The rest, as they say. is history (pictured), with Russia making its views very plain after the downfall of Viktor Yanukovych. Dmitry Medvedev, the then Russian prime minister denounced what he termed an “armed mutiny” in Ukraine, declaring: “There is a real threat to our interests and to the lives of our citizens”.
Yet, in May 2016, during the EU Referendum campaign, Cameron suggested that Brexit would increase the risk of war and genocide returning to the European continent.
By that time, there was already a low-grade war in Donbass, and Russia had annexed Crimea, whence the infamous Boris Johnson blamed the EU for causing the turmoil in Ukraine, attacking the EU as a “force for instability and alienation”.
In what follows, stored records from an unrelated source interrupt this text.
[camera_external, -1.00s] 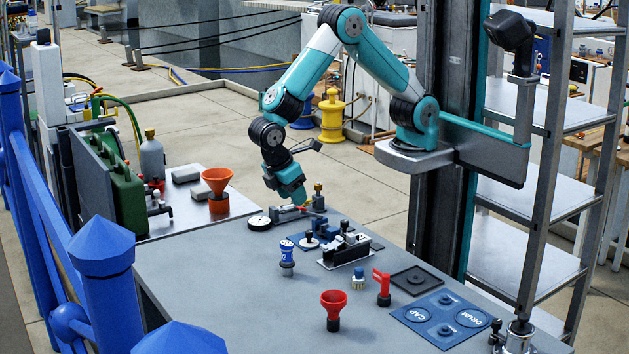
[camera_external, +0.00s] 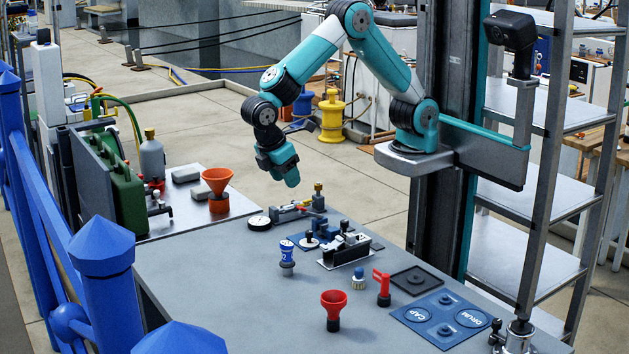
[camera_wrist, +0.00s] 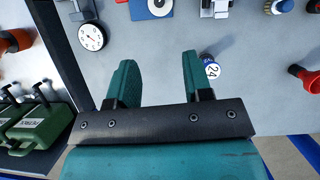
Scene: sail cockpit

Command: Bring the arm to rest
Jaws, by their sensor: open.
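My gripper (camera_external: 287,178) hangs in the air above the far left part of the grey table (camera_external: 215,262), pointing down. In the wrist view its two teal fingers (camera_wrist: 155,82) stand apart with nothing between them. A valve assembly with a yellow-topped fitting (camera_external: 300,208) lies on the table below my gripper, clear of the fingers. A round gauge (camera_external: 259,223) lies beside it and also shows in the wrist view (camera_wrist: 92,37).
On the table stand a blue-and-white numbered part (camera_external: 287,258), a black clamp block (camera_external: 345,250), a red funnel (camera_external: 333,308), a red-handled part (camera_external: 382,287) and a blue marked tray (camera_external: 410,316). Blue railing posts (camera_external: 103,270) rise at left, and a metal shelf (camera_external: 535,185) at right.

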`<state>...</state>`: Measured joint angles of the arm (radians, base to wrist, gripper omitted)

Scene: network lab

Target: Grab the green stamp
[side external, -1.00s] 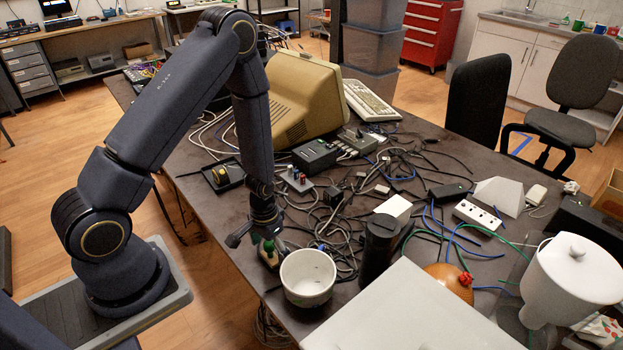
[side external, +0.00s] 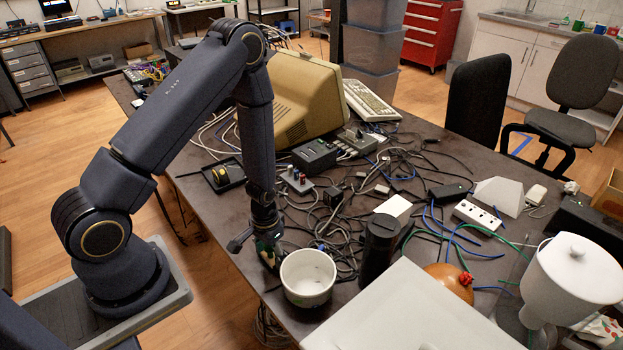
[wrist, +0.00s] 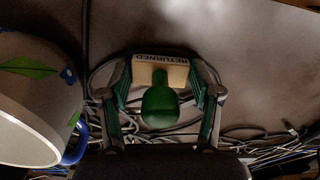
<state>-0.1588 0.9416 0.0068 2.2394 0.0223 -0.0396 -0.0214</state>
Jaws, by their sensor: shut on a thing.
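The green stamp (wrist: 160,104) has a rounded green handle and a pale block marked "RETURNED". In the wrist view it sits between the fingers of my gripper (wrist: 161,80), which are shut on its pale block. In the side view my gripper (side external: 268,258) is low over the table's near edge, just left of the white bowl (side external: 308,277). There the stamp is mostly hidden by the fingers. I cannot tell whether it touches the table.
A patterned mug or bowl with a blue part (wrist: 40,95) is close on the left in the wrist view. Tangled cables (side external: 345,225) lie behind my gripper. A black cylinder (side external: 379,250) stands right of the bowl. Bare tabletop (side external: 215,205) shows to the left.
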Johnson’s fate (if it can be called that) was to be branded a “Putin apologist”, an epithet being currently applied to Farage who, back in 2022, was arguing that the attack on Ukraine had been “caused” by Nato and the EU trying to “poke the Russian bear with a stick”.
It is perhaps fair to criticise Farage for his poor choice of words. The only “cause” of the attack was Putin, in terms of a direct causal relationship. But nonetheless, the EU’s handling of its relations with Russia over Ukraine has been clumsy and provocative. Neither it nor its partner in chaos, the United States, walk away with clean hands.